I ask because w/ a rigid system, it's relatively clear where one will go if even moderately successful. But with a fluid one, like yours, it'd be less predictable.

Next project?

I wouldn't say it helped me gain more successes than I intended (maybe I got your wording a bit mixed up,) as I "intend" to always do better no matter what my performance is.

However, I can say it has helped me a lot with minimizing drawdowns, and the impact of drawdowns on my accounts, while still keeping a lot of potential upside. After all, if you're not already in the green on a strategy then you're not upping risk on good setups (and thus your risk is minimal even if it drives into an extended drawdown)...and when you do up risk, it's based on your confidence in the trade instance being head and shoulders above what you'd normally feel for the same trade setup during regular conditions.

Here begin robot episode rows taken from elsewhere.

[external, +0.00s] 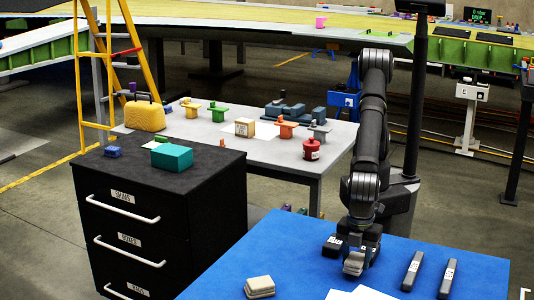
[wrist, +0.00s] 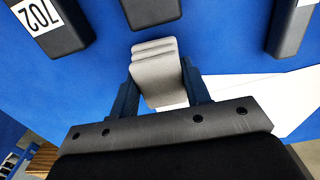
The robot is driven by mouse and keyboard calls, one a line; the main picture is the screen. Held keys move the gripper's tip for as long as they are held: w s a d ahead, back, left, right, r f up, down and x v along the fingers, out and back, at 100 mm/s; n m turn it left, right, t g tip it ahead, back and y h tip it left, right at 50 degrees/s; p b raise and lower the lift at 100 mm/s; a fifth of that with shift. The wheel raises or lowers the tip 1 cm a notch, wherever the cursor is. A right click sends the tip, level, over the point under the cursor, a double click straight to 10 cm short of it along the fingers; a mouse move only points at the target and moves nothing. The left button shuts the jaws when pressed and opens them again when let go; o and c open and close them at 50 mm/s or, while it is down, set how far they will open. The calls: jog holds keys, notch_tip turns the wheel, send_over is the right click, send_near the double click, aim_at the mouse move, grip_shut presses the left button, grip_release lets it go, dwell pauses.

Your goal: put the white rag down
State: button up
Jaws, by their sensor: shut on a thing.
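The white rag (wrist: 157,65) is a pale grey-white folded stack in the wrist view, held between the two dark fingers of my gripper (wrist: 160,92). In the external view the rag (external: 354,264) shows at the tip of my gripper (external: 357,254), low over the blue table top (external: 290,245). I cannot tell whether its underside touches the table. A second folded pale cloth (external: 259,287) lies on the blue top at the front left.
A dark block (external: 333,246) with a white label is just left of my gripper. Two dark labelled bars (external: 412,271) (external: 447,279) lie to the right. A white sheet (external: 362,294) lies at the front. The blue top between the cloth and my gripper is clear.

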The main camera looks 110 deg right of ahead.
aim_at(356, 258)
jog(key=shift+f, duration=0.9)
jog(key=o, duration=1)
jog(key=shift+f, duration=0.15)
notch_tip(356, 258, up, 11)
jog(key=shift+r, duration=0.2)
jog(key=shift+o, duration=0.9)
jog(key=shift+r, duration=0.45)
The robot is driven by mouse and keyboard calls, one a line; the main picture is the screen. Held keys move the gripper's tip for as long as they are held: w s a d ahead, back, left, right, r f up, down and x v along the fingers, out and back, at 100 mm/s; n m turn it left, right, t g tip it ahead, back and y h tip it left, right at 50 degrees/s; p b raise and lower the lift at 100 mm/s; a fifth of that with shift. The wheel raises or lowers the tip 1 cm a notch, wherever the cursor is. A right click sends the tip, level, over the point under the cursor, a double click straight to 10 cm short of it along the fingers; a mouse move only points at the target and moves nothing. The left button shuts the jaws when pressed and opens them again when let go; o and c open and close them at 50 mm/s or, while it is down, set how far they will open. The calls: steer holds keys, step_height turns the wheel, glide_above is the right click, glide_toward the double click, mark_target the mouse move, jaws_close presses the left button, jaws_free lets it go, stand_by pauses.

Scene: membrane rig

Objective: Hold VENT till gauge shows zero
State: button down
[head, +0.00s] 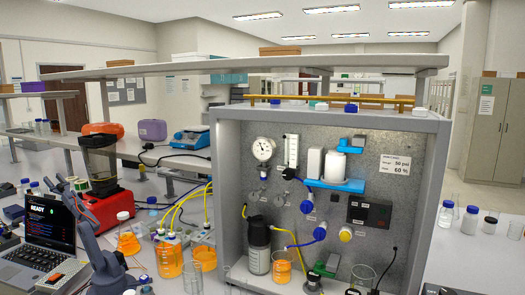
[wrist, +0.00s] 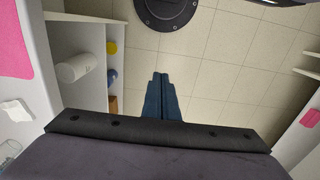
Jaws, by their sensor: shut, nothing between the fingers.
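The membrane rig (head: 228,190) is a grey open-fronted cabinet in the head view. A round white gauge (head: 263,150) is at its upper left; its reading is too small to tell. My gripper (wrist: 161,77) is shut and empty in the wrist view, over tiled floor and away from the rig. My arm shows at lower left in the head view; its fingertips do not.
A laptop (head: 50,222) reading READY and a red machine (head: 104,205) are at the left. Flasks of orange liquid (head: 168,262) with yellow tubes stand left of the rig.

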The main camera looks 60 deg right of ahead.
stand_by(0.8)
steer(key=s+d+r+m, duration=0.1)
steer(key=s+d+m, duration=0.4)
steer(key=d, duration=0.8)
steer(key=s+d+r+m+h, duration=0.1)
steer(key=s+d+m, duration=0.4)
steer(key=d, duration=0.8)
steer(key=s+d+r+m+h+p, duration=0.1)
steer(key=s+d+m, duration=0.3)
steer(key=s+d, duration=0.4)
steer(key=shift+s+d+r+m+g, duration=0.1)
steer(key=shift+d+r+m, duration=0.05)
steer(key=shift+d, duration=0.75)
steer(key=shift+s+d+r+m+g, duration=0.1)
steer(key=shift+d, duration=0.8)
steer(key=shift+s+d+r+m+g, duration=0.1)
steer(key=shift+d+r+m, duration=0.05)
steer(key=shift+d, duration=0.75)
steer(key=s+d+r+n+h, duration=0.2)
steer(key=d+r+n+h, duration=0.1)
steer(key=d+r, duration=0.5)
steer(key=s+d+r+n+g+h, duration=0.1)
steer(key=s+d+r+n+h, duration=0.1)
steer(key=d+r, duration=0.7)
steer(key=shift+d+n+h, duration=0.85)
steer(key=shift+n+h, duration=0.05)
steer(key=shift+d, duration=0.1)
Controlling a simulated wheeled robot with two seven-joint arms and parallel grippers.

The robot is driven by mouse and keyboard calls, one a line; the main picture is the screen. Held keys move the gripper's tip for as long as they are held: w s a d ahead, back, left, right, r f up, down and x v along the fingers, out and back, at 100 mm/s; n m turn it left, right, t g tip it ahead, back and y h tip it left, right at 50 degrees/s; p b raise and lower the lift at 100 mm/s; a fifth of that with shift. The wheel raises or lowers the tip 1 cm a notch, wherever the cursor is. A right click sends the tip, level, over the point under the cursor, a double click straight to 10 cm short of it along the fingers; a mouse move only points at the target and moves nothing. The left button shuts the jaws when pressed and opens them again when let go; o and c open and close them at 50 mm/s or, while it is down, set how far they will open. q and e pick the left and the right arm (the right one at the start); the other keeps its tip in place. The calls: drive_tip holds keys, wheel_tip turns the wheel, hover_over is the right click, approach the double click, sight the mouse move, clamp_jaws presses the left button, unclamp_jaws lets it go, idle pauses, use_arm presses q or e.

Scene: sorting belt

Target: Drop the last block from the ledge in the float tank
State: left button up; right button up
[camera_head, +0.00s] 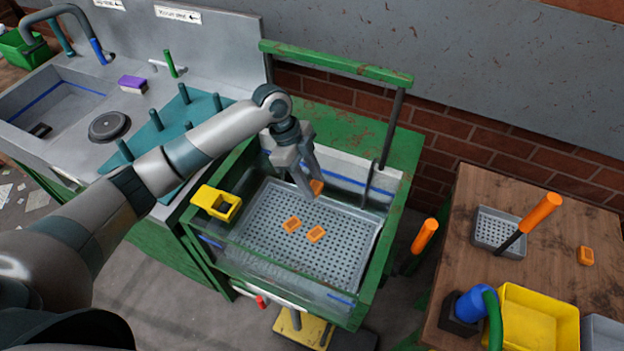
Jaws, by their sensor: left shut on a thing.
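The float tank (372,291) has green framing, clear walls and a grey perforated tray (262,245) inside. My left gripper (308,190) is over the back part of the tank, pointing down. It is shut on a small orange block (318,187), partly hidden by the fingers. Two more orange blocks, one (292,224) left and one (316,234) right, are in the tank below and in front of the gripper. A yellow open holder (213,201) sits on the tank's left rim; no block shows in it. My right gripper is not in view.
A green bar (335,62) on posts rises behind the tank. The wooden table (478,202) at right holds a small grey strainer (497,232) with an orange handle, an orange block (586,256) and a yellow bin (536,317). A sink counter with teal pegs (183,93) stands left.

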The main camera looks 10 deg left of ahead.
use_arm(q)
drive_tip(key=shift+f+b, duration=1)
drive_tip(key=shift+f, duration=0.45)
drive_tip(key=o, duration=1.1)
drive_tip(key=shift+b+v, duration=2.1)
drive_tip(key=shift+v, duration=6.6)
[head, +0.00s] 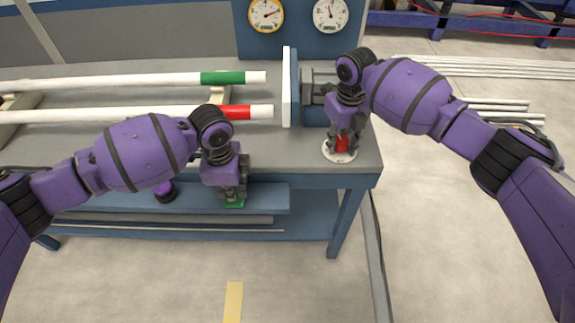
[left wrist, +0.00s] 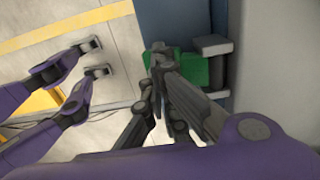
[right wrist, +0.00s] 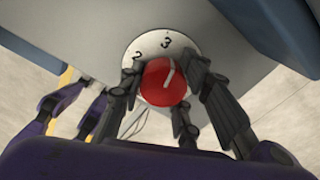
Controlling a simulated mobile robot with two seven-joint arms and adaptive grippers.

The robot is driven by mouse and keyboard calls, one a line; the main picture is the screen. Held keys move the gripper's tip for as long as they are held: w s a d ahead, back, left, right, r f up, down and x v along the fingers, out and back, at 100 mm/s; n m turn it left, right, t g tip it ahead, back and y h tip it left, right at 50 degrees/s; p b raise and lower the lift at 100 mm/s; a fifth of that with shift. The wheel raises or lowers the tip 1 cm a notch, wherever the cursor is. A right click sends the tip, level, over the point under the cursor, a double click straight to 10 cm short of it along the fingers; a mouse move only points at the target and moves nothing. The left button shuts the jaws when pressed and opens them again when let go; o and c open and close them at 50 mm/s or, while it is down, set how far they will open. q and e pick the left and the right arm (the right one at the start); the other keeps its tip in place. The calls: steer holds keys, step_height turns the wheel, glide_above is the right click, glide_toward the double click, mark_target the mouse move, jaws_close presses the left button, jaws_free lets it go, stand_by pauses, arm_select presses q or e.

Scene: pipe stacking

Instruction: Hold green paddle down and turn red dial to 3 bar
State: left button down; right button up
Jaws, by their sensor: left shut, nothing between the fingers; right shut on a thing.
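The red dial (right wrist: 158,88) sits on a round white plate marked 2 and 3 (right wrist: 145,46). Its white pointer line points up and slightly right, close to the 3. In the head view the dial (head: 342,144) is at the bench's front right corner. My right gripper (right wrist: 166,78) is shut on it, a finger on each side. My left gripper (head: 234,193) is shut and empty, its tips at the green paddle (head: 235,205) by the bench's front edge. In the left wrist view the closed fingertips partly cover the paddle (left wrist: 192,70); whether it is pressed down I cannot tell.
Two gauges, one yellow-rimmed (head: 266,14) and one pale-rimmed (head: 331,14), are on the blue panel behind. White pipes with a green band (head: 222,78) and a red band (head: 237,113) lie across the bench, left of an upright white plate (head: 287,88).

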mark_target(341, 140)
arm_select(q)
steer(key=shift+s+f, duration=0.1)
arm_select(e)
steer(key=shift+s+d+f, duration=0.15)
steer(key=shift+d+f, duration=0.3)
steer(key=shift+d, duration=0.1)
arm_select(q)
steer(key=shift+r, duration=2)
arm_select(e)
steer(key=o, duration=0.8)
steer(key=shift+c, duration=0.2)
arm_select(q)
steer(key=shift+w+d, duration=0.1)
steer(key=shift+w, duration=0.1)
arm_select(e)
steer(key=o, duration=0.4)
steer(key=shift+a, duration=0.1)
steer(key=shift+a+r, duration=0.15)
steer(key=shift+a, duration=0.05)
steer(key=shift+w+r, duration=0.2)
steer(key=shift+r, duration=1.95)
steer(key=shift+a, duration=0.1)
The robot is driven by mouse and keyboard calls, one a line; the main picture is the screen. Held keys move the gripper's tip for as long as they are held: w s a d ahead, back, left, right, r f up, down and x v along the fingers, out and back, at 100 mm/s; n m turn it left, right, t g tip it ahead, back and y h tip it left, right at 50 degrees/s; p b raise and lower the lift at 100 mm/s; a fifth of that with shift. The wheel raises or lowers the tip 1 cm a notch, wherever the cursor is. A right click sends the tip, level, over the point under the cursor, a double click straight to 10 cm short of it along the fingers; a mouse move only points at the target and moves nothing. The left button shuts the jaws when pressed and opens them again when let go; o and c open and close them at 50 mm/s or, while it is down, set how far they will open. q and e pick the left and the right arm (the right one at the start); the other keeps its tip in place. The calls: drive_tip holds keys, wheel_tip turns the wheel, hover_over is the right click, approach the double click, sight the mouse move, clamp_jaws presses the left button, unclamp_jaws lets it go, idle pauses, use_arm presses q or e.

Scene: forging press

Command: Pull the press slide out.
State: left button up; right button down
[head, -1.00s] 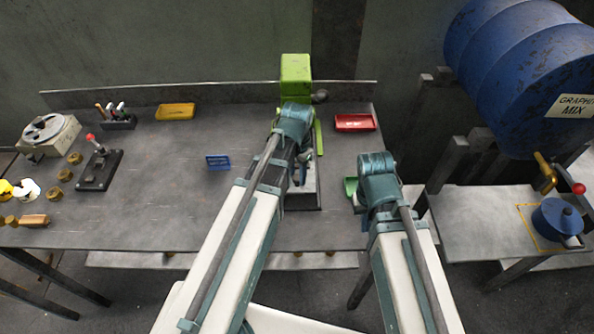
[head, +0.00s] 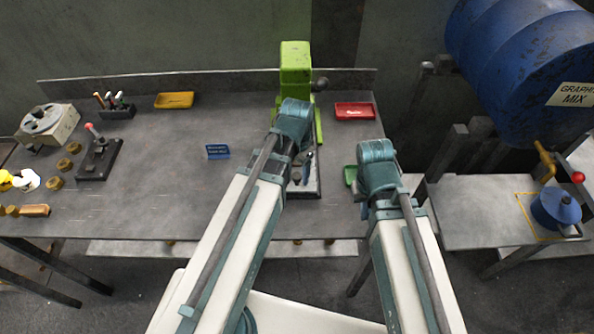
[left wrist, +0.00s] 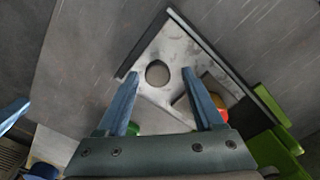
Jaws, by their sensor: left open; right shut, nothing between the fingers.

I will say, along with the experience trading a given setup, it does take a bit of mental fortitude. If you're the type to revenge trade or abuse leverage after a loss, then giving yourself the "option" to trade more size might not be the best idea regardless of the context. This is why I stressed the experience part, being at the point where you hate risk as a trader and consider risk first, and knowing the strategy intimately.